Source code in medcat-v2/medcat/cat.py

@classmethod
def get_init_attrs(cls) -> list[str]:
    return ['cdb', 'vocab']

get_model_card

get_model_card(as_dict: Literal[True]) -> ModelCard

get_model_card(as_dict: Literal[False]) -> str

get_model_card(as_dict: bool = False) -> Union[str, ModelCard]

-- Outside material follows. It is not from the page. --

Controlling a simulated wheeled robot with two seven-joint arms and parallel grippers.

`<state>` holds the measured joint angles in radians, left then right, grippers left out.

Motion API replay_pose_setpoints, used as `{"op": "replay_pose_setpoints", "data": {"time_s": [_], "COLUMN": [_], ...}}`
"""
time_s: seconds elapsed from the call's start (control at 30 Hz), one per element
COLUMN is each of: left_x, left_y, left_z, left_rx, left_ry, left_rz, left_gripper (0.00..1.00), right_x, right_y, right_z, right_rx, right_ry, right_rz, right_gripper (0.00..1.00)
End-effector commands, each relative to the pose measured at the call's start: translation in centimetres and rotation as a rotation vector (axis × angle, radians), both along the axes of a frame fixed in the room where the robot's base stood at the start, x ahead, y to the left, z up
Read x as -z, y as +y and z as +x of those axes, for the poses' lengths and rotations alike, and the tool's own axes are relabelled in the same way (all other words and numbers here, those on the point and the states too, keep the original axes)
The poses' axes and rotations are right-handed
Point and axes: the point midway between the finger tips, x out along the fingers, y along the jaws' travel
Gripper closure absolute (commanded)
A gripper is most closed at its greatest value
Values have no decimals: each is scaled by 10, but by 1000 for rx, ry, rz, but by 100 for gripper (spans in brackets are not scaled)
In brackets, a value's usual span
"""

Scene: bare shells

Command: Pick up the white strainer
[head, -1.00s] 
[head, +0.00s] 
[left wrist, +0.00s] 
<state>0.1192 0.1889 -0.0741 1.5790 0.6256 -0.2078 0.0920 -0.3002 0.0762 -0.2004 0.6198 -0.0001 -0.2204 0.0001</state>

Get the model card either a (nested) dict or a json string.

Parameters:

as_dict
(bool, default: False ) –

Whether to return as dict. Defaults to False.

Returns:

Union[str, ModelCard] –

Union[str, ModelCard]: The model card.

Source code in medcat-v2/medcat/cat.py

def get_model_card(self, as_dict: bool = False) -> Union[str, ModelCard]:
    """Get the model card either a (nested) `dict` or a json string.

    Args:
        as_dict (bool): Whether to return as dict. Defaults to False.

    Returns:
        Union[str, ModelCard]: The model card.
    """
    has_meta_cat = True
    try:
        from medcat.components.addons.meta_cat import MetaCATAddon
    except MissingDependenciesError:
        has_meta_cat = False
    met_cat_model_cards: list[dict]
    if has_meta_cat:
        met_cat_model_cards = [
            mc.mc.get_model_card(True) for mc in
            self.get_addons_of_type(MetaCATAddon)
        ]
    else:
        met_cat_model_cards = []
    cdb_info = self.cdb.get_basic_info()

    # Pipeline Description
    pipeline_description = self.describe_pipeline()

    # Required Plugins
    required_plugins = self.get_required_plugins()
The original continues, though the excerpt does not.